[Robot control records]

▬▬▬▬▬▬

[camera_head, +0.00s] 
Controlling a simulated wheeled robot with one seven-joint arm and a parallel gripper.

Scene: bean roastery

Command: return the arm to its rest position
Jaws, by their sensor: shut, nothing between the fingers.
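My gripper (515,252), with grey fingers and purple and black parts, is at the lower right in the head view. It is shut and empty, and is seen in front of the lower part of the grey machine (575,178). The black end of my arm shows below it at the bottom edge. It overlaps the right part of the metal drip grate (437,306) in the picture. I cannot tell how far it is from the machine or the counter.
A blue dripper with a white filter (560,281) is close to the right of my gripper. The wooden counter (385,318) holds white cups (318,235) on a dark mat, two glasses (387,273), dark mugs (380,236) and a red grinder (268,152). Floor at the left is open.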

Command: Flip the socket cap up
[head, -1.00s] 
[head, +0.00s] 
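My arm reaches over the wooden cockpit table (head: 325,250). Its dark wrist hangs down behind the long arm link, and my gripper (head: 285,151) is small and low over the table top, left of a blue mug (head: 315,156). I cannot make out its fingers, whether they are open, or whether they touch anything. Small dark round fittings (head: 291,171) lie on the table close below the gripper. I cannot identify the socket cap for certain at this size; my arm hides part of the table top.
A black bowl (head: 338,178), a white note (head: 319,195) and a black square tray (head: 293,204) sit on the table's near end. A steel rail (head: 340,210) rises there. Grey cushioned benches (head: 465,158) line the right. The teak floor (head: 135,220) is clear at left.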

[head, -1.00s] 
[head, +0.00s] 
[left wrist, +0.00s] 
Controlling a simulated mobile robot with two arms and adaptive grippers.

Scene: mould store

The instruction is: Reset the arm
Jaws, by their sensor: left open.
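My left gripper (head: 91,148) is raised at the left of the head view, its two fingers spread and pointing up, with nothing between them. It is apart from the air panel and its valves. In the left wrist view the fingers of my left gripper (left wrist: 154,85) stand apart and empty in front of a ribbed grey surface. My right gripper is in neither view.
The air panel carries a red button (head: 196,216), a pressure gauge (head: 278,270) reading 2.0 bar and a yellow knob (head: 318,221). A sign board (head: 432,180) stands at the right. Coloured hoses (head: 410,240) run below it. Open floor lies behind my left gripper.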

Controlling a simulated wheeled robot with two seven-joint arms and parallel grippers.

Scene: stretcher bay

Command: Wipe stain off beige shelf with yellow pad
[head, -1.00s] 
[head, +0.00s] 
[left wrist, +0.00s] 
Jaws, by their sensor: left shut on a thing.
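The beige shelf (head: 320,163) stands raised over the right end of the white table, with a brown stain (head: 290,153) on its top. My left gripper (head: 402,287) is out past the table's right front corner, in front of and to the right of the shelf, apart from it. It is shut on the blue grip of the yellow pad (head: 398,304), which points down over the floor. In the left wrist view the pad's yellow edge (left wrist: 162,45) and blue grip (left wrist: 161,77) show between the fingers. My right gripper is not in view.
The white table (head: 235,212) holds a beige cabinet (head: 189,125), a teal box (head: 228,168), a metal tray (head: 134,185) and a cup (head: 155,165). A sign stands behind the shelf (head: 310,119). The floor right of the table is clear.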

▬▬▬▬▬▬

• _Problem description_: Only the lines from the one holding "Controlling a simulated mobile" through the one holding "The instruction is: Reset the arm" are wanted; retype them exactly.

• _Answer to this exercise_:
Controlling a simulated mobile robot with two arms and adaptive grippers.

Scene: mould store

The instruction is: Reset the arm

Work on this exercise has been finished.